Supplied records:
---

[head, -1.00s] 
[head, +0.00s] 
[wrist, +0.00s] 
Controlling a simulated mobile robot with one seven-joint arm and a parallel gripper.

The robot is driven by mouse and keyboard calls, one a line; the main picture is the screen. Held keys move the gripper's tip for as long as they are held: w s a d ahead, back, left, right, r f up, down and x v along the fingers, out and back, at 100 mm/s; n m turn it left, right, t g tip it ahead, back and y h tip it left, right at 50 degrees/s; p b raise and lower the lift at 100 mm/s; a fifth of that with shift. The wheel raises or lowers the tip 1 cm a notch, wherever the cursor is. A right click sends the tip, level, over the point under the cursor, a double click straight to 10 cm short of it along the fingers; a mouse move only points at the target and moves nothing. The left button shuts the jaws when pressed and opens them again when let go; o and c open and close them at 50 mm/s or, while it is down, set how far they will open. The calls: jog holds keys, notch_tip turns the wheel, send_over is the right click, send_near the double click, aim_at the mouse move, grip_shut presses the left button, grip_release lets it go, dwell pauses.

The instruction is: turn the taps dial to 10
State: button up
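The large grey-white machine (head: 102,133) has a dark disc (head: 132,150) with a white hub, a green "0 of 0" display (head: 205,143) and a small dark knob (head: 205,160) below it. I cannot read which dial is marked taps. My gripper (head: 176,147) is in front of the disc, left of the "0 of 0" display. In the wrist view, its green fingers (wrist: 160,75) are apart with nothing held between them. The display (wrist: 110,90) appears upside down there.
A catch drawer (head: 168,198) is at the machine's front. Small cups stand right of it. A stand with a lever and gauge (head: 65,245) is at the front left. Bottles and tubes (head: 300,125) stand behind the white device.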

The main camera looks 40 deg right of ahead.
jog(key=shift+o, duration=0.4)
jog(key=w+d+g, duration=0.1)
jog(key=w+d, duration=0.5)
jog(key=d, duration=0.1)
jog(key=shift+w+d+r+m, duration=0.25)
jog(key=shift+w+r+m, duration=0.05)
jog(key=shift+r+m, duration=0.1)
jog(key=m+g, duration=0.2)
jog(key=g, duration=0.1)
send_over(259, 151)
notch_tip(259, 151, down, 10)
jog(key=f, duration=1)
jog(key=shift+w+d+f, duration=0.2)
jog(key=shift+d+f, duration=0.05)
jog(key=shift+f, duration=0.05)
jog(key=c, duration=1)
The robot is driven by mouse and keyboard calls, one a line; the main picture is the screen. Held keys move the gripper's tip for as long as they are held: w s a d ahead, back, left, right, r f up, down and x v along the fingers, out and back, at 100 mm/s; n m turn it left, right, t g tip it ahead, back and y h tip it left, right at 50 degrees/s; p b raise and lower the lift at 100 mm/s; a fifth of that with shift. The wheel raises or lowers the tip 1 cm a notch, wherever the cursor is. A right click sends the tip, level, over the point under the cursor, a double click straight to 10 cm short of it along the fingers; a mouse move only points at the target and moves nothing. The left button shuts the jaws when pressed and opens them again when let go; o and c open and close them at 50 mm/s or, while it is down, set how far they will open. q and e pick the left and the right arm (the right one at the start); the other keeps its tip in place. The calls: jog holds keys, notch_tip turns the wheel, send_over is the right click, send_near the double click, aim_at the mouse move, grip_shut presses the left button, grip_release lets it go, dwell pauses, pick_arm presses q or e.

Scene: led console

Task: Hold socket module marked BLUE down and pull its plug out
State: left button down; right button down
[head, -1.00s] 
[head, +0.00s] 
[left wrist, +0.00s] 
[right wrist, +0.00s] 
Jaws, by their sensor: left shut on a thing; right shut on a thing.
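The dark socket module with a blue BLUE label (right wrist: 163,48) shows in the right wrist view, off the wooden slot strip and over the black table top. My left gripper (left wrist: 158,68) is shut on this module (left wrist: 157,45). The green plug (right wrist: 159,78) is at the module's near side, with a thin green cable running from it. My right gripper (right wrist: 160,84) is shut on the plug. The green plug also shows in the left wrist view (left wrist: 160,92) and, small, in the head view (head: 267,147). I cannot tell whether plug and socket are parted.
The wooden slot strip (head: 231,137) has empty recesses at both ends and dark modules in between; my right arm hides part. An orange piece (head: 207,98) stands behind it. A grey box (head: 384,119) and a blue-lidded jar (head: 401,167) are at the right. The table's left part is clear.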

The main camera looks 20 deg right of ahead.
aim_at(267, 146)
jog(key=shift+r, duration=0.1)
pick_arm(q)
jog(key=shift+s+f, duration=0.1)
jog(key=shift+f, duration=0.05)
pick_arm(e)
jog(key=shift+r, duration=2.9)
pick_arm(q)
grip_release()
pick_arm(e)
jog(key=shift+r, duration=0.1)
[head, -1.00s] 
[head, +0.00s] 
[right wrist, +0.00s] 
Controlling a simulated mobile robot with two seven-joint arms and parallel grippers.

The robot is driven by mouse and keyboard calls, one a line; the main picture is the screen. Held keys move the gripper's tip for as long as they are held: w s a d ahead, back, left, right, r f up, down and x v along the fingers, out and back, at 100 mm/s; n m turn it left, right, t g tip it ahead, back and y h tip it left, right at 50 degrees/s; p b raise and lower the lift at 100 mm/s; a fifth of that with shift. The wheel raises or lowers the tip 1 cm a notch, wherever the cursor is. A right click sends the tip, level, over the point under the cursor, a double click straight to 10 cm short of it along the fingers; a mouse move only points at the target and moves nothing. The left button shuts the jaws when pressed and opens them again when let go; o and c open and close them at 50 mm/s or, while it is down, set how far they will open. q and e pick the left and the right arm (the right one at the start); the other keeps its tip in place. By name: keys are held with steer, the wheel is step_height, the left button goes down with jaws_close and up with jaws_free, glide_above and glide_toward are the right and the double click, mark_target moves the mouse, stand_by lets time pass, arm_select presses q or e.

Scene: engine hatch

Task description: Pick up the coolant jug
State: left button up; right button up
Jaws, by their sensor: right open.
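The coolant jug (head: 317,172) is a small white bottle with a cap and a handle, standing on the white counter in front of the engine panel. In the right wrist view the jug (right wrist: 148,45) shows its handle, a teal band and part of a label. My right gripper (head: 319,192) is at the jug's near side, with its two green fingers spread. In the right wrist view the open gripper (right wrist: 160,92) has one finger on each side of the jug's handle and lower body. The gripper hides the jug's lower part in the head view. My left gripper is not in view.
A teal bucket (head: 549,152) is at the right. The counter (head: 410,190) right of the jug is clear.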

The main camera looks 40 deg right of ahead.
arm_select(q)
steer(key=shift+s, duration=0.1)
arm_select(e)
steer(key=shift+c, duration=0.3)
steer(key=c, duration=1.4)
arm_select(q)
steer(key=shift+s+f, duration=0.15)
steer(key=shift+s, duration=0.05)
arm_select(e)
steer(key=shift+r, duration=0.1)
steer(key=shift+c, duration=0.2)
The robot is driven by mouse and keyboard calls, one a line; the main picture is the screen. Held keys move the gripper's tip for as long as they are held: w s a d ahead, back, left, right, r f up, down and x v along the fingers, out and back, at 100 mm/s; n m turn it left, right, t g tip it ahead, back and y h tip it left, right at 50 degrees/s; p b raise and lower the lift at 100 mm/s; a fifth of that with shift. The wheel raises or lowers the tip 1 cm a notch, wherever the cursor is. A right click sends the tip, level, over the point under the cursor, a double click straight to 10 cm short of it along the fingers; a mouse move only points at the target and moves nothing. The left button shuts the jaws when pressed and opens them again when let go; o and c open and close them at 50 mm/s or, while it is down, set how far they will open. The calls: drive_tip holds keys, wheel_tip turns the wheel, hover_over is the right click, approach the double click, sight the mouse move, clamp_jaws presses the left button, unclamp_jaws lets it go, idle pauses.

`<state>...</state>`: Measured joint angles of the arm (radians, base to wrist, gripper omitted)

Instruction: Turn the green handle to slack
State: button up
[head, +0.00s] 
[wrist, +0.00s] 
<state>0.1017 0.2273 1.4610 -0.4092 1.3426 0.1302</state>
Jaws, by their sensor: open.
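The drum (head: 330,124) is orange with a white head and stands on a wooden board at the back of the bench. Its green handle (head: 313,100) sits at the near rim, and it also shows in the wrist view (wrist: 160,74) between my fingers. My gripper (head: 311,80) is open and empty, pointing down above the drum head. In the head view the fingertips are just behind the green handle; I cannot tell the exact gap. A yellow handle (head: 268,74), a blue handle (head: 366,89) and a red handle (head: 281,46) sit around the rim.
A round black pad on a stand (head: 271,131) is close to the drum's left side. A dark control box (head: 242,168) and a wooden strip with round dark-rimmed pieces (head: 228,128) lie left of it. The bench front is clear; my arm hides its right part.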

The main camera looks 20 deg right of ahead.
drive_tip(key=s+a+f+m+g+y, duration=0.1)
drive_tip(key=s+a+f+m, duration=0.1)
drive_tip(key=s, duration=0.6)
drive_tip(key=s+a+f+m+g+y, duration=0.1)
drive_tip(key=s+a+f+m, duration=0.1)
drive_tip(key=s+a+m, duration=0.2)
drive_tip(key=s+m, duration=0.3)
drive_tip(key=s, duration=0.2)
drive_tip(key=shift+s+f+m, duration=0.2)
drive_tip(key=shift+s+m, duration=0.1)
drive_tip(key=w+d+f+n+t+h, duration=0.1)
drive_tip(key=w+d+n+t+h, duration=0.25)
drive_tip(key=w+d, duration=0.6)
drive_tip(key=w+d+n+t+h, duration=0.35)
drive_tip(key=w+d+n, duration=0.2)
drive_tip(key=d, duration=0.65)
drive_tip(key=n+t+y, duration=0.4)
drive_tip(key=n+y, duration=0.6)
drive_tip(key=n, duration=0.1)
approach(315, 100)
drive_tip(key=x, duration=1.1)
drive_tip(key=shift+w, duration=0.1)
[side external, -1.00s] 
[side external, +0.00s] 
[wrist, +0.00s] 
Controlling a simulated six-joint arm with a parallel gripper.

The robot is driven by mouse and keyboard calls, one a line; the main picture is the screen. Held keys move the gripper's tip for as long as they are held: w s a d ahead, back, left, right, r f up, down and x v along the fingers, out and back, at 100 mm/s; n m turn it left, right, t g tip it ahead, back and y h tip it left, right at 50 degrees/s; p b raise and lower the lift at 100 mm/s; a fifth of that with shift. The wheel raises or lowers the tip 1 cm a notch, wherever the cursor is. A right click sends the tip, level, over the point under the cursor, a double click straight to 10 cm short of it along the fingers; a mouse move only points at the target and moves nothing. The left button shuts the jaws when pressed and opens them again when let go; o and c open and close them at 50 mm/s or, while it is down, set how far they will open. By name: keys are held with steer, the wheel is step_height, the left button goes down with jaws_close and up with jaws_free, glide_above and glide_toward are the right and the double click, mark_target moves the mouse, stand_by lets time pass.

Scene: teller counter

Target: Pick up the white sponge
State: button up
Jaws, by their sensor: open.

---

Problem:
Repeat, word for word, only the lines from the line holding "Controlling a simulated mobile robot with one" through the line holding "The instruction is: turn the taps dial to 10", with both of those lines included.

Reply:
Controlling a simulated mobile robot with one seven-joint arm and a parallel gripper.

The robot is driven by mouse and keyboard calls, one a line; the main picture is the screen. Held keys move the gripper's tip for as long as they are held: w s a d ahead, back, left, right, r f up, down and x v along the fingers, out and back, at 100 mm/s; n m turn it left, right, t g tip it ahead, back and y h tip it left, right at 50 degrees/s; p b raise and lower the lift at 100 mm/s; a fifth of that with shift. The wheel raises or lowers the tip 1 cm a notch, wherever the cursor is. A right click sends the tip, level, over the point under the cursor, a double click straight to 10 cm short of it along the fingers; a mouse move only points at the target and moves nothing. The left button shuts the jaws when pressed and opens them again when let go; o and c open and close them at 50 mm/s or, while it is down, set how far they will open. The calls: jog holds keys, notch_tip turns the wheel, send_over is the right click, send_near the double click, aim_at the mouse move, grip_shut presses the left button, grip_release lets it go, dwell pauses.

The instruction is: turn the taps dial to 10

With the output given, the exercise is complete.